Vancouver — Born of two established metals companies as a pure smelting play in 2007, Brussels-listed Nyrstar NV has since grabbed a commanding position in the zinc supply chain with no sign of slowing down.
The major shift came in 2009 when zinc prices dropped to around 50¢ per lb. and the company decided it would start buying mines to tap into the greater profit margin potential. The company now has 6 smelters, 9 wholly-owned mines and 2 development projects and an appetite for more.
First came the Mid-Tennessee zinc mine complex for $15.7 million, which bankrupt Strategic Resource Acquisition had just spent some $150 million refurbishing, and which complemented perfectly Nyrstar’s nearby Clarksville smelter. Then the company snapped up 85% of the Coricancha Mine in Peru for US$15 million while it was in care and maintenance; bought a 20% stake in Ironbark Zinc (IBG-A) and its big Greenland zinc deposit for roughly US$4.5 million; and rounded out 2009 with the purchase of the East Tennessee zinc mine from Glencore for US$126 million.

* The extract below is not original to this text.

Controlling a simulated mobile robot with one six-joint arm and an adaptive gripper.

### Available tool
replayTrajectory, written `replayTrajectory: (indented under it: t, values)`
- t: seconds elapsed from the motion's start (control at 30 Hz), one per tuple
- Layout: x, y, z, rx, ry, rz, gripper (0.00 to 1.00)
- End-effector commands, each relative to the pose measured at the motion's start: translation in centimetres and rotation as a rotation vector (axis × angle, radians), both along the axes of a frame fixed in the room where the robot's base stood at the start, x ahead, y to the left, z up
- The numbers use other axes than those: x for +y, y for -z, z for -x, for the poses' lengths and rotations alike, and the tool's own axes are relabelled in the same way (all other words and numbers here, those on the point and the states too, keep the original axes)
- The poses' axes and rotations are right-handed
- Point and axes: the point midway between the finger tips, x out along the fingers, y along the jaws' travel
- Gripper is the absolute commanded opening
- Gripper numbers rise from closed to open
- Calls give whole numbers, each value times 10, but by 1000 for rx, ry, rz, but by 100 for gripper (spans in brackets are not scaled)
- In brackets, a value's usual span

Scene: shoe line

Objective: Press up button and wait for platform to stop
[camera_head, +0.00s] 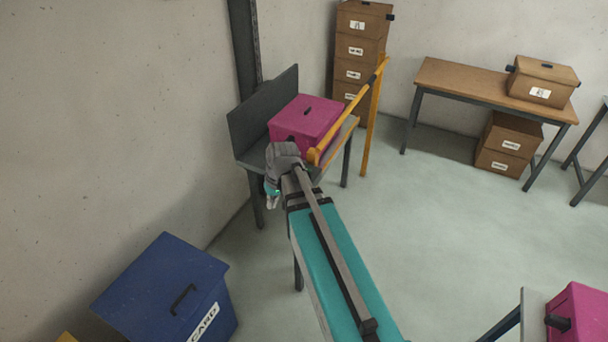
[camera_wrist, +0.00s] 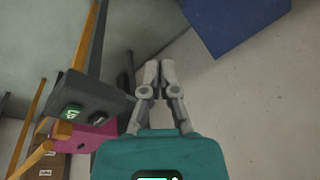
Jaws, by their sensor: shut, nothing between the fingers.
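The lift platform (camera_head: 248,154) is a dark grey stand against the wall, with a pink box (camera_head: 305,118) on it. In the wrist view a dark panel (camera_wrist: 105,97) carries a green lit button (camera_wrist: 69,113) with a light marking that I cannot read clearly. The pink box also shows there (camera_wrist: 95,136), beyond the panel. My gripper (camera_head: 271,203) is at the near left side of the platform. In the wrist view my gripper (camera_wrist: 160,66) is shut and empty, to the right of the panel and apart from the button. In the head view the button is hidden.
An orange bar (camera_head: 352,115) runs along the platform's right side. A dark vertical column (camera_head: 245,45) stands behind it. A blue bin (camera_head: 165,280) is at the lower left. Stacked brown boxes (camera_head: 357,47) and a wooden table (camera_head: 450,80) stand at the back. The middle floor is clear.

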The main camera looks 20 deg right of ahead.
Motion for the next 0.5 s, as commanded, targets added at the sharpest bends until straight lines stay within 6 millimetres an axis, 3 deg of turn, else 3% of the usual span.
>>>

Hardly slowing down in 2010, the company secured 1.25 million tonnes of zinc concentrate from Talvivaara Mining (TALV-L) in Finland for US$335 million; bought the remaining 15% of Coricancha for US$4.8 million; increased its stake in Greenland-focused Ironbark by 10% for about US$13 million; acquired two more mines in Peru — Contonga and Pucarrajo — for US$33 million; and led an ultimately unsuccessful US$282-million bid for CBH Resources, getting beaten out by Toho Zinc of Japan.
In 2011 Nyrstar again showed little sign of losing momentum as it made some of its biggest acquisitions yet, spending $409 million on Farallon Mining for its G-9 mine and surrounding Campo Morado project in southwest Mexico, and $663 million on Breakwater Resources for its four polymetallic mines in Chile, Honduras, British Columbia and Quebec.
Thanks to its voracious buying spree, the company went from having no metal production in 2008 to producing 51,800 tonnes of zinc in concentrate, 2,200 tonnes of copper in concentrate, 1,900 tonnes of lead in concentrate, 14,400 oz. gold and 906,000 oz. silver in the third quarter of 2011; with full 2011 production numbers due February 24. At its smelting operations the company processed 244,000 tonnes of zinc plus 51,000 tonnes of lead in the quarter.
By the end of 2012, the company is projecting it will be able to produce 475,000 tonnes of zinc in concentrate per year, putting it among the top-five zinc mining companies in the world. Thanks to its 2011 acquisition of several polymetallic mines, the company expects to be able to also produce 28,000 tonnes of lead in concentrate per year; 15,000 tonnes of copper in concentrate per year; and when combining mining and smelting, some 23.8 million oz. silver and 119,000 oz. gold per year. As to smelting titles, with its 1.1 million tonnes of annual zinc capacity, it is already the world’s largest zinc smelter.
As though such dramatic growth were not enough, the company has set a target of quintupling its size by 2016 by reaching €1.5 billion in earnings before interest, taxes, depreciation and amortization. The company plans to do this by ramp up and optimise its now substantial property holdings, but much more so by continuing its aggressive acquisition strategy. The company has laid out its plans to meet roughly 50% of its 2016 earnings target through new acquisitions.
Nyrstar CEO Roland Junck, who joined the company in 2009 and spearheaded its acquisition strategy, recently told Bloomberg that the company plans to spend as much US$2.5 billion on new mines to meet future growth targets. Nyrstar is also apparently not keeping its acquisition targets small, with Bloomberg also stating that Nyrstar tried to partner with BHP Billiton (BHP-N, BHP-A) for a joint bid for Lundin Mining (LUN-T).
The US$2.5 billion will require the company to raise substantially more than it already has in the past three years. Already since 2009 Nyrstar has issued a total of €870-million in bonds, set up a €500-million commodity finance credit facility, and completed a €490-million rights offering. Nyrstar has set out a ‘steady-state’ net debt gearing target of 30 to 35% going forward.
As to internal growth, investors will get a better sense of just what is possible when Nyrstar releases updated reserves and resources following a thorough review of its varied assets, expected out in the first quarter of 2012. So far the company has managed to reach its goal of supplying 43% of its smelting material from its own mines, but with zinc supply constraints projected to start in 2014, the company wants to be well-positioned to increase that amount.
Listed on the Euronext Brussels, the company recently closed at €7.29 with 164.2 million shares out for a market capitalisation of €1.2 billion. Glencore International (GLEN-L) holds 8% of Nyrstar’s stock.